Republicans hold three of the four sub-governor statewide elective offices in Colorado, two of the six in New Mexico, two of the six in Iowa, three of the four in Wisconsin, all five in Ohio, and two of the five in Nevada.  In historically solidly Democratic Arkansas, three of the six sub-governor statewide elective offices were won in 2010 by Republicans, eight of the nine in South Carolina, and all seven in Georgia.

Republicans did very well in sub-governor statewide elective office races in 2010.  The very fact that most of these races are low-profile compared to the much more noticed Senate and gubernatorial races means that a general Republican tide could lift many candidates to victory – and the Democratic Party, already weakening badly in state governments, could droop much more. 

States that we currently think of was blue – Wisconsin is a good example – could turn purple in presidential elections if Republicans not only hold the governor and legislature, but also win the current close Wisconsin attorney general race, which is being watched by both parties.  New Mexico is a blue state, but Susana Martinez is cruising to re-election, and Republicans appear likely to hold the secretary of state.  Winning the attorney general and state auditor races, occupied by Democrats seeking other offices, would make New Mexico more a purple than a blue state.  Three of the five statewide officers in Colorado are already Republicans; if Republicans hold those offices and win the governorship, Colorado could actually flip from blue to red, especially if the legislature becomes Republican.  Secondary races in Iowa and Nevada could also make these purple states redder in future presidential and senatorial elections.

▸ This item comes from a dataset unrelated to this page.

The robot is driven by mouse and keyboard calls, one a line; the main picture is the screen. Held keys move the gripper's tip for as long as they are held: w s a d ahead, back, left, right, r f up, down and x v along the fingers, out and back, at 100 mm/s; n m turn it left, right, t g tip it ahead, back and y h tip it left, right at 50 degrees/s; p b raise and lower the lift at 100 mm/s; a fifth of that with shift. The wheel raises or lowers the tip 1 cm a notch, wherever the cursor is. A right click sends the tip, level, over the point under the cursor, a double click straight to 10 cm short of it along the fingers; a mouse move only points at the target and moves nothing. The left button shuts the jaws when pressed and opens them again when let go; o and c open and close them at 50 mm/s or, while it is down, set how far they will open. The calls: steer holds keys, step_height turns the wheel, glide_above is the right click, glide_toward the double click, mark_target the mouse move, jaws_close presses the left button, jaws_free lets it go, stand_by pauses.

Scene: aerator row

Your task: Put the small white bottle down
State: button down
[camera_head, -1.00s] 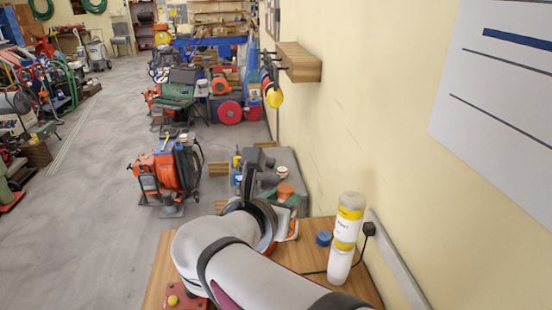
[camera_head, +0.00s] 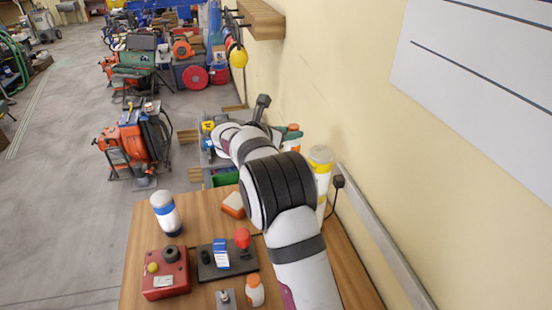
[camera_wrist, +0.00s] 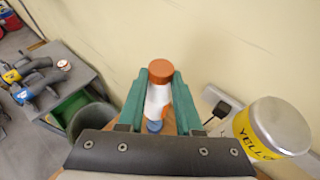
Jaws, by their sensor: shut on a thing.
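A small white bottle with an orange cap (camera_wrist: 158,98) is upright between the two green fingers of my gripper (camera_wrist: 158,96) in the wrist view. The fingers are shut on its sides. In the head view my gripper (camera_head: 291,140) is beyond the bend of my arm, close to the wall, and the held bottle's orange cap (camera_head: 293,127) shows there. The bottle's lower end is hard to make out, so I cannot tell its height above the wooden table (camera_head: 200,203). Another small white bottle with an orange cap (camera_head: 254,292) stands at the table's front.
A tall yellow-banded container (camera_head: 322,165) stands right of my gripper; it also shows in the wrist view (camera_wrist: 274,132). A plug (camera_head: 338,182) is on the wall. A blue-banded bottle (camera_head: 166,214), red box (camera_head: 166,273) and black tray (camera_head: 228,262) occupy the table's left.

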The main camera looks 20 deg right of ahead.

There will be no tallies by network pundits of how the political parties did across America in such mundane races as New Mexico attorney general or Nevada secretary of state or Arkansas state treasurer.  But winning a large majority of these races, which Republicans could easily do, lays the foundation for the series of electoral triumphs that, alone, can finally achieve the broad and deep conservative revolution our nation desperately needs.